▸ Supplied data
+-------+

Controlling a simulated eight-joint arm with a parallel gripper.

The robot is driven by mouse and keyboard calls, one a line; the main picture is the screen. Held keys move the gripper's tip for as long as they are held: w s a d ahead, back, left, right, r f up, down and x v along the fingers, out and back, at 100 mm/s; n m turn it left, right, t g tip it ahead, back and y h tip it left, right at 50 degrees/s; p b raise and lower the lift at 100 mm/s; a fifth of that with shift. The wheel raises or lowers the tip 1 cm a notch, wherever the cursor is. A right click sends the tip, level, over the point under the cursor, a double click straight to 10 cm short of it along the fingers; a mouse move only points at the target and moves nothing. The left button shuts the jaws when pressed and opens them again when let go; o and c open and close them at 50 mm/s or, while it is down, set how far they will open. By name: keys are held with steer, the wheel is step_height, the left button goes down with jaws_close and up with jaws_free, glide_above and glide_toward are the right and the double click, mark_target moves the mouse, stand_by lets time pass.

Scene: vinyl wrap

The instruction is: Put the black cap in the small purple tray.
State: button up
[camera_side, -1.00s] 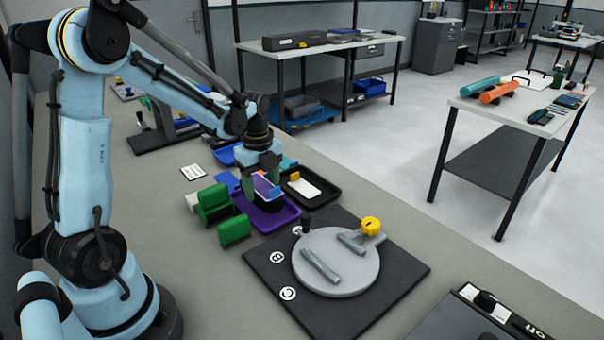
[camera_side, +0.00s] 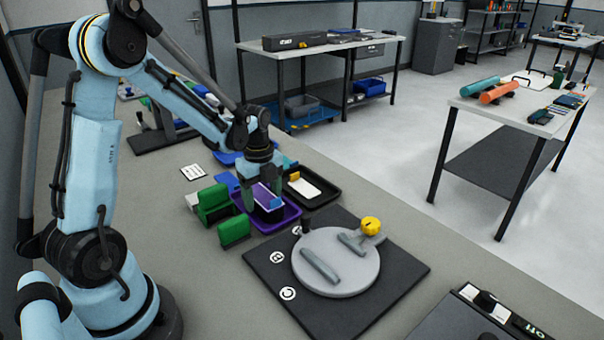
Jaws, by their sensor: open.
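The small purple tray (camera_side: 284,220) sits on the bench between the green blocks and a black tray. My gripper (camera_side: 263,198) is over this tray, pointing down, with its fingers apart. A small dark piece (camera_side: 267,214), which looks like the black cap, is in the tray just below the fingers. I cannot tell whether a finger touches the dark piece. Another short black upright piece (camera_side: 306,223) stands at the back left edge of the grey disc.
Green blocks (camera_side: 233,230) stand close left of the purple tray. A black tray (camera_side: 318,198) with a white item is close on the right. The grey round plate (camera_side: 340,283) with a yellow knob (camera_side: 371,226) lies on a dark mat (camera_side: 268,262) in front.

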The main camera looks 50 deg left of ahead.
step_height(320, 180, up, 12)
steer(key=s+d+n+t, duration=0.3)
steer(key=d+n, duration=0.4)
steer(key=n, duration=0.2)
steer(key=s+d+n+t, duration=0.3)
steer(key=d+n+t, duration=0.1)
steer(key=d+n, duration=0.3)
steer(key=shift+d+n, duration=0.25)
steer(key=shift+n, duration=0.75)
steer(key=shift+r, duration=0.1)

+-------+

▸ Goal
Reproduce the data word for word, excluding its pictures.

▸ Completed exercise
Controlling a simulated eight-joint arm with a parallel gripper.

The robot is driven by mouse and keyboard calls, one a line; the main picture is the screen. Held keys move the gripper's tip for as long as they are held: w s a d ahead, back, left, right, r f up, down and x v along the fingers, out and back, at 100 mm/s; n m turn it left, right, t g tip it ahead, back and y h tip it left, right at 50 degrees/s; p b raise and lower the lift at 100 mm/s; a fifth of that with shift. The wheel raises or lowers the tip 1 cm a notch, wherever the cursor is. A right click sends the tip, level, over the point under the cursor, a double click straight to 10 cm short of it along the fingers; a mouse move only points at the target and moves nothing. The left button shuts the jaws when pressed and opens them again when let go; o and c open and close them at 50 mm/s or, while it is down, set how far they will open. By name: keys are held with steer, the wheel is step_height, the left button goes down with jaws_close and up with jaws_free, glide_above and glide_toward are the right and the double click, mark_target moves the mouse, stand_by lets time pass.

Scene: vinyl wrap

The instruction is: Put the black cap in the small purple tray.
State: button up
[camera_side, -1.00s] 
[camera_side, +0.00s] 
Jaws, by their sensor: open.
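The small purple tray (camera_side: 284,220) sits on the bench between the green blocks and a black tray. My gripper (camera_side: 263,198) is over this tray, pointing down, with its fingers apart. A small dark piece (camera_side: 267,214), which looks like the black cap, is in the tray just below the fingers. I cannot tell whether a finger touches the dark piece. Another short black upright piece (camera_side: 306,223) stands at the back left edge of the grey disc.
Green blocks (camera_side: 233,230) stand close left of the purple tray. A black tray (camera_side: 318,198) with a white item is close on the right. The grey round plate (camera_side: 340,283) with a yellow knob (camera_side: 371,226) lies on a dark mat (camera_side: 268,262) in front.

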The main camera looks 50 deg left of ahead.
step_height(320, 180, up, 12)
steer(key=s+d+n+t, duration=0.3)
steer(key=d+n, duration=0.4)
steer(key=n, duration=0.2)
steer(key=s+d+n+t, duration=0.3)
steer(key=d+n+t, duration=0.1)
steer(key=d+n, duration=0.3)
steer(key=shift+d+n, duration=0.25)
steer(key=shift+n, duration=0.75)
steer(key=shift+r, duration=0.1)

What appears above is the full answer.